[What to work on]
Write out only the lines from the start of the entries up to and including the line with "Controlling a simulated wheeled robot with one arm"; please skip the pictures.

[Given records]
+++
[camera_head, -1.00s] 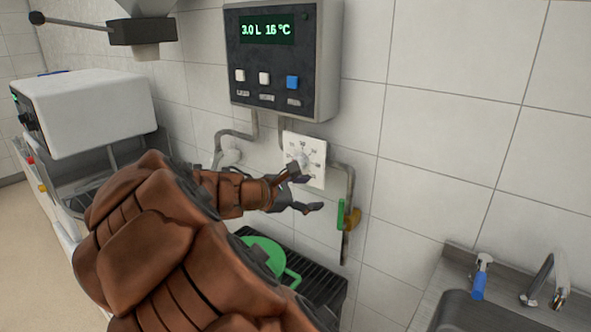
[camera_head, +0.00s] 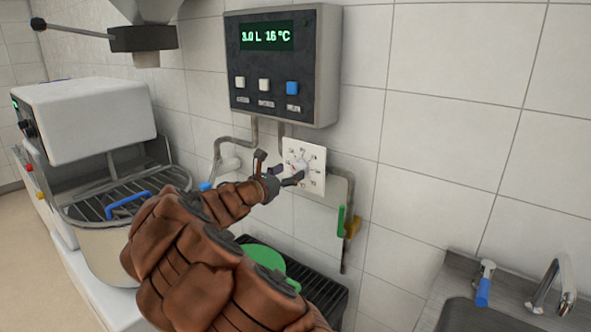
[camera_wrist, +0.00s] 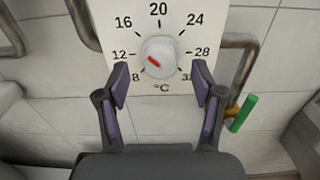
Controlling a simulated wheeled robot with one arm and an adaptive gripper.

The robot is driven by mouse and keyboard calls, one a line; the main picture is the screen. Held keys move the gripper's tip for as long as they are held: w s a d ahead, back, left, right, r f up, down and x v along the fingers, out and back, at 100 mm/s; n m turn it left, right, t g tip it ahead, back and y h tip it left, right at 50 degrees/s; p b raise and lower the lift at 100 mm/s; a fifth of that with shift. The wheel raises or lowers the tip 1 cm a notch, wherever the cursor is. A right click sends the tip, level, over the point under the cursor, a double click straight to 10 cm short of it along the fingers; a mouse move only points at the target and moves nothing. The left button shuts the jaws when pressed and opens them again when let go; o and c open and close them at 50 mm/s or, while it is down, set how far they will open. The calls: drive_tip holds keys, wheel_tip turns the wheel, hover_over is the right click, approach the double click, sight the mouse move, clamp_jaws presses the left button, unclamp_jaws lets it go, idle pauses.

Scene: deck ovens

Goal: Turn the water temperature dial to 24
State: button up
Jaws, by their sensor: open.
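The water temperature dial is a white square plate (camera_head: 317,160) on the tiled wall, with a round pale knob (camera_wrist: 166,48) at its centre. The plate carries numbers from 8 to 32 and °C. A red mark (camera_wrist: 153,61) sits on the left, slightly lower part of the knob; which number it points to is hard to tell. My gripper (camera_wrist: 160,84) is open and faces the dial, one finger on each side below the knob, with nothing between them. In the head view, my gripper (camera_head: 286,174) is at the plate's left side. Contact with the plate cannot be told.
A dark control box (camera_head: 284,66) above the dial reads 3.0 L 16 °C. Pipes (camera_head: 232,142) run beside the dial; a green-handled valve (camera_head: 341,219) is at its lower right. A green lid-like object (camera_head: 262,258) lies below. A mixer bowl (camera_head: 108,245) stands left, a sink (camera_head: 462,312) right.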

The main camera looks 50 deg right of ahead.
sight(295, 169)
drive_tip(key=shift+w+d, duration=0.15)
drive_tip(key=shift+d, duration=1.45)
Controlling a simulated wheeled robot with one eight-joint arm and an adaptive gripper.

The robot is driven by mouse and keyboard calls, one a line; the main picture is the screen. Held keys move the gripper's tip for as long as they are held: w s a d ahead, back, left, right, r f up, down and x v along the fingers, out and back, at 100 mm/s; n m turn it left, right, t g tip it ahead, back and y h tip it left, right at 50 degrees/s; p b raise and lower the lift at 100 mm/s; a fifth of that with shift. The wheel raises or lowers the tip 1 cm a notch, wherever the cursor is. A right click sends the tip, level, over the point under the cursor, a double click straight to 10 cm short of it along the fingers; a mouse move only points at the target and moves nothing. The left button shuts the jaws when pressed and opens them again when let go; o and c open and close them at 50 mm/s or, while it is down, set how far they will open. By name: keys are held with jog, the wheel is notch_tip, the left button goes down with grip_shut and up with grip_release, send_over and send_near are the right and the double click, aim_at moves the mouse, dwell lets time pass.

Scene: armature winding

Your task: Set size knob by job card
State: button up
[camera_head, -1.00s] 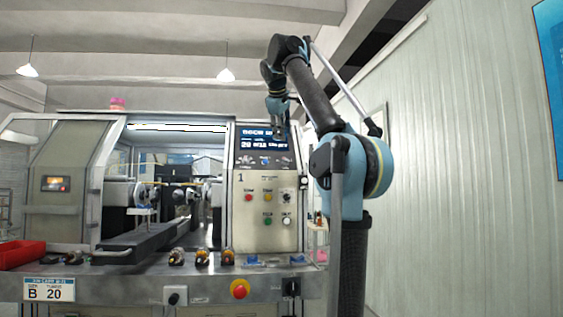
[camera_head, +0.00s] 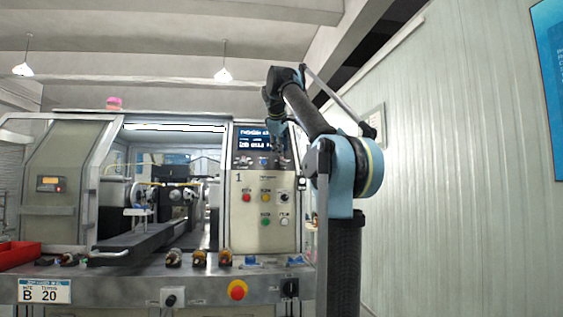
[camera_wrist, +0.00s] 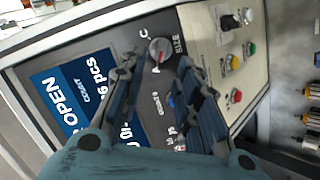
+++
[Answer for this exercise]
[camera_head, -1.00s] 
[camera_head, +0.00s] 
[camera_wrist, +0.00s] 
Controlling a simulated wheeled robot with one arm and an adaptive gripper.

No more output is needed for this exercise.